Recall 1983? The History of Michigan's Great Taxpayer Revolt.

In January of 1983, Governor James Blanchard had a problem. Michigan was in recession, losing jobs, and the legislature was facing declining tax revenues. Blanchard needed to hike taxes in order to maintain government spending, since real spending cuts seemed out of the question. He proposed, and passed through the legislature, a 38% income tax hike.

            Taxpayers revolted. Recall drives were launched against Governor Blanchard and 14 state senators who supported the tax hike. Citizens launching these recalls were not taken seriously at first because no governor or state lawmaker had ever been recalled in the history of Michigan. Why?

Recalls of state officials are difficult. First, there are a huge number of petition signatures that citizens must collect. To recall a governor, citizens must collect valid signatures equal to 25% of the total number of votes cast for governor in the last gubernatorial election. That meant about 750,000 signatures in 1983, and would mean nearly one million signatures to recall Governor Granholm today. For a state representative or senator, citizens need signatures equal to 25% of the votes cast for governor in that lawmaker's district. And they have only six months to do this.

The second reason recalls are hard is that the entire professional political establishment lines up against them. In 1983, citizens launching the recalls faced hostile local boards of canvassers (appointed partisan election officials) who ruled that the recall petition language was "unclear." Some of these local canvassers even refused to attend scheduled meetings so that a quorum could not be present to certify recall petitions.

Having the law on your side didn't always mean having judges on your side. A circuit court judge halted one of the recall efforts, but was later overruled by the appeals court who found in favor of the citizens. Citizen recall organizers also faced legal intimidation in the form of lawsuits brought by the state Democratic Party.

These hurdles were too much to overcome in the Blanchard recall, which failed to collect sufficient signatures. But citizens succeeded collecting signatures and winning court battles in the recall efforts against two state senators, Phil Mastin (D-Pontiac) and David Serotkin (D-Mt. Clemens). Both faced special recall elections in November of 1983. They, and the political establishment, would not give up without a fight.

Both Serotkin and Mastin raised huge sums of money from Lansing interests to defeat the recall, outspending pro-recall citizens by better than 10-1 margins. Both had consultants, staffers and organized interests to campaign on their behalf for a "No" vote in the recall election.

Both were recalled by voters by better than 2-1 margins.
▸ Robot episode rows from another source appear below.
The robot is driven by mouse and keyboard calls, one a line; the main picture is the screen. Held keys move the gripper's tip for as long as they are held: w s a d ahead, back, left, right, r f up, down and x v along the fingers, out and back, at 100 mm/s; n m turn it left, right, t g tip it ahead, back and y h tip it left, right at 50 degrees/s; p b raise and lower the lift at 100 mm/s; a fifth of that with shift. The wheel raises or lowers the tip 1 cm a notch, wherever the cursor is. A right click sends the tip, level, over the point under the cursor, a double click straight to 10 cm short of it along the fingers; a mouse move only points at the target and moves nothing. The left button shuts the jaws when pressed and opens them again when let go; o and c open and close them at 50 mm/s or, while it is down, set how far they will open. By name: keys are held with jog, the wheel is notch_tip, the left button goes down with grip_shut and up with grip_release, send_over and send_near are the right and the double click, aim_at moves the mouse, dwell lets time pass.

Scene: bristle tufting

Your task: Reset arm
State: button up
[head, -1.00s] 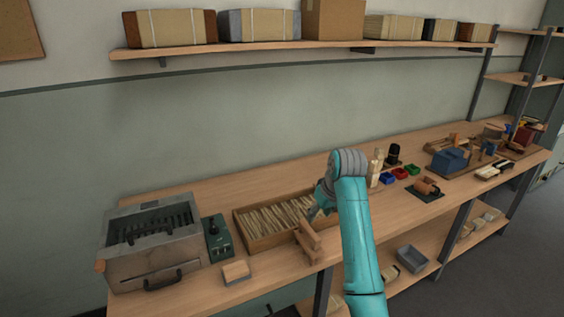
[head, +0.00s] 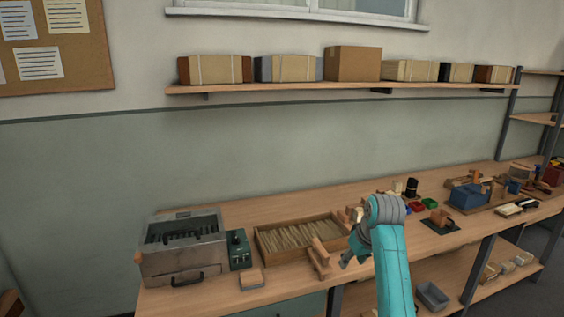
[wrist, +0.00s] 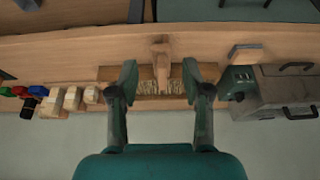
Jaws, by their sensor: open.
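My gripper (wrist: 161,80) is open and empty in the wrist view, its two fingers spread apart. Between them in that picture appear a wooden block piece (wrist: 161,62) and the wooden tray (wrist: 116,74) of bristle tufts. In the head view my gripper (head: 345,262) hangs at the end of my teal arm, above the front of the bench and right of the wooden block piece (head: 319,262). The tray (head: 272,257) lies on the bench behind that piece. I cannot see any contact between the gripper and these things.
A grey metal machine (head: 183,248) with a green control box (head: 239,249) stands at the left of the bench (head: 215,297). A small block (head: 251,279) lies in front. Coloured bins (head: 430,204) and a blue device (head: 468,196) stand to the right. Boxes line the shelf above.

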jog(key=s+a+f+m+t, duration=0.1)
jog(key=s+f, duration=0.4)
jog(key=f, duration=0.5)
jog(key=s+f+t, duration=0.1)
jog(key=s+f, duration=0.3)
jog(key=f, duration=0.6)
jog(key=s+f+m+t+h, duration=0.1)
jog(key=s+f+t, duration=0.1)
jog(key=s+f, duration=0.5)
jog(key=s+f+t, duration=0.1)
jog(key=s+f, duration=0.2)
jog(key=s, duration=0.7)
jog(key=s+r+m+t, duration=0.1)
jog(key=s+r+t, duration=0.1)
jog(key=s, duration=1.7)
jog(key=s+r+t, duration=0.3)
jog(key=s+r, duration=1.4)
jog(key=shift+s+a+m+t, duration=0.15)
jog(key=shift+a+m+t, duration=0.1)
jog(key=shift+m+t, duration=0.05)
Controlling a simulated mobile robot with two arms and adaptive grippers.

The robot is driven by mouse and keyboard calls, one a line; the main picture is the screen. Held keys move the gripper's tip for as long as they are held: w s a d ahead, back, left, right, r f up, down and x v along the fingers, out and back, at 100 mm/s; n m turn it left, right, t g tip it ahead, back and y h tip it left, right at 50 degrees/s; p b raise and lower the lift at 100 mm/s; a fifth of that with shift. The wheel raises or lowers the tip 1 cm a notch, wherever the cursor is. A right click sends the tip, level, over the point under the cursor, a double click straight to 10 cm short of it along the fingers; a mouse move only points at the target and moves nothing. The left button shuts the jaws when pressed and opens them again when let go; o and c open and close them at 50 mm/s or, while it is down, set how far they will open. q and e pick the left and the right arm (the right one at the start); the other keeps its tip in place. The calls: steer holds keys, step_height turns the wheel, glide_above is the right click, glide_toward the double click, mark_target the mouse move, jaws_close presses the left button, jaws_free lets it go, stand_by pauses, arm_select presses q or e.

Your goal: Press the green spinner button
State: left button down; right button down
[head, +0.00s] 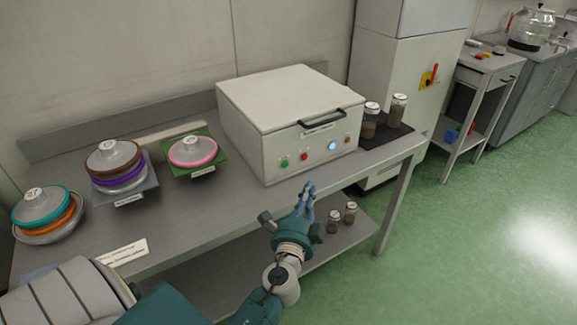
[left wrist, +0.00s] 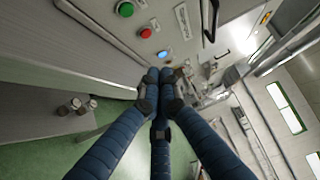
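The spinner is a white box with a lid and black handle (head: 292,108) on the steel bench. Its front panel has a green button (head: 284,164) at the left, a red button (head: 304,157) right of it and a lit blue one (head: 332,146). In the left wrist view the green button (left wrist: 125,9) is at the top edge, with the red one (left wrist: 146,32) below it. My left gripper (head: 308,188) is in front of the panel, lower than the red button and right of the green one. Its fingertips (left wrist: 162,74) are together, empty and apart from the buttons. My right gripper is out of view.
Stacked coloured lidded bowls (head: 120,168) stand on the bench (head: 205,215) at left. Jars (head: 398,108) stand on a dark mat right of the box, and more jars (head: 350,212) on the lower shelf. The green floor at right is clear.

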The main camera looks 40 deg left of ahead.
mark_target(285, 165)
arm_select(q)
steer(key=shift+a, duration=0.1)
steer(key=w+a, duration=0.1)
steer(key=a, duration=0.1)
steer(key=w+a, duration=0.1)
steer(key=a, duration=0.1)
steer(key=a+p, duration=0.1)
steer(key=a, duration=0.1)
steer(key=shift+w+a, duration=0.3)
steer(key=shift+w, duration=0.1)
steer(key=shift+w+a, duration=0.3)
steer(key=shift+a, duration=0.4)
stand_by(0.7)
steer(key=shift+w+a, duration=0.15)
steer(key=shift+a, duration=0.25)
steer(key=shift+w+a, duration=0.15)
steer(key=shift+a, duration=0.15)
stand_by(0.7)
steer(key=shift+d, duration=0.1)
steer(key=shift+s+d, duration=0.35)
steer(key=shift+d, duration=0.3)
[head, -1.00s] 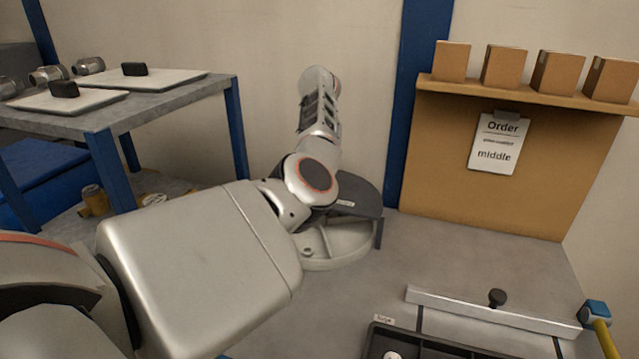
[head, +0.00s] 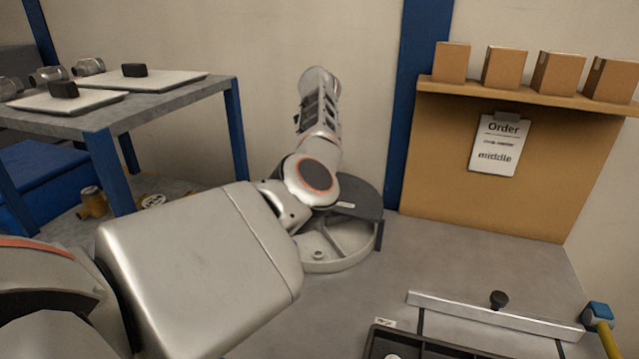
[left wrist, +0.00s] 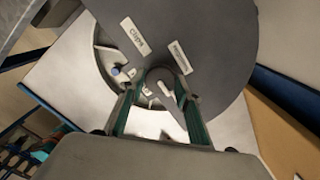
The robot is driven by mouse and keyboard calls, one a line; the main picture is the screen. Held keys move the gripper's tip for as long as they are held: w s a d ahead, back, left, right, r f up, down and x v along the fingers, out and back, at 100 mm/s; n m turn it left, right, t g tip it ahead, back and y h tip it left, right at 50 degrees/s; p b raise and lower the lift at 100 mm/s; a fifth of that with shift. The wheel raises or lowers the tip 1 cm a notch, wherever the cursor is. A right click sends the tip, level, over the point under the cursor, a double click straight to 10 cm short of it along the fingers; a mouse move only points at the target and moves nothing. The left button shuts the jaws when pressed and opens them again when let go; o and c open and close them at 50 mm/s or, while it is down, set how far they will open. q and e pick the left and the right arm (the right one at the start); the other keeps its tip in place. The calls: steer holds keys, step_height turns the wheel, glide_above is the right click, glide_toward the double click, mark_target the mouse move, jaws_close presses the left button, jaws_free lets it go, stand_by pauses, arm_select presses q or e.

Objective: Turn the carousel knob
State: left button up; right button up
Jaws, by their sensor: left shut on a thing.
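The carousel (head: 340,262) is a round, light grey tray with compartments, partly covered by a dark grey lid (head: 362,195). It stands on the table by the back wall, partly hidden behind my left arm. In the left wrist view the lid (left wrist: 215,40) carries a "Clips" label and a second, unreadable one. The carousel knob (left wrist: 158,77) is at the lid's centre, between the fingers of my left gripper (left wrist: 160,90), which is shut on it. A small bluish part (left wrist: 116,71) shows in an open compartment. My right gripper is in neither view.
An order sheet (head: 496,146) reading "middle" hangs on a brown panel under a shelf of boxes (head: 505,67). A metal bar with a black knob (head: 498,300) and a dark tray (head: 384,342) are at front right. A side table (head: 215,88) stands left.

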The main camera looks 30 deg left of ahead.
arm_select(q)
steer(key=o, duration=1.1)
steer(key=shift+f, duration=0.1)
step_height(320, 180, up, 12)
That didn't stop Senator Serotkin. He resigned before the election results could be officially certified, figuring that if his resignation was official before the election results were official, than he wasn't officially recalled. Serotkin believed he could then run in the special election needed to fill his vacancy, and avoid the law that prevents a recalled legislator from becoming a candidate to replace himself. Not so, ruled Attorney General Frank Kelley. Kelley determined that the legislature never intended for such a maneuver. Serotkin joined Mastin, becoming the only two legislators ever recalled in Michigan history.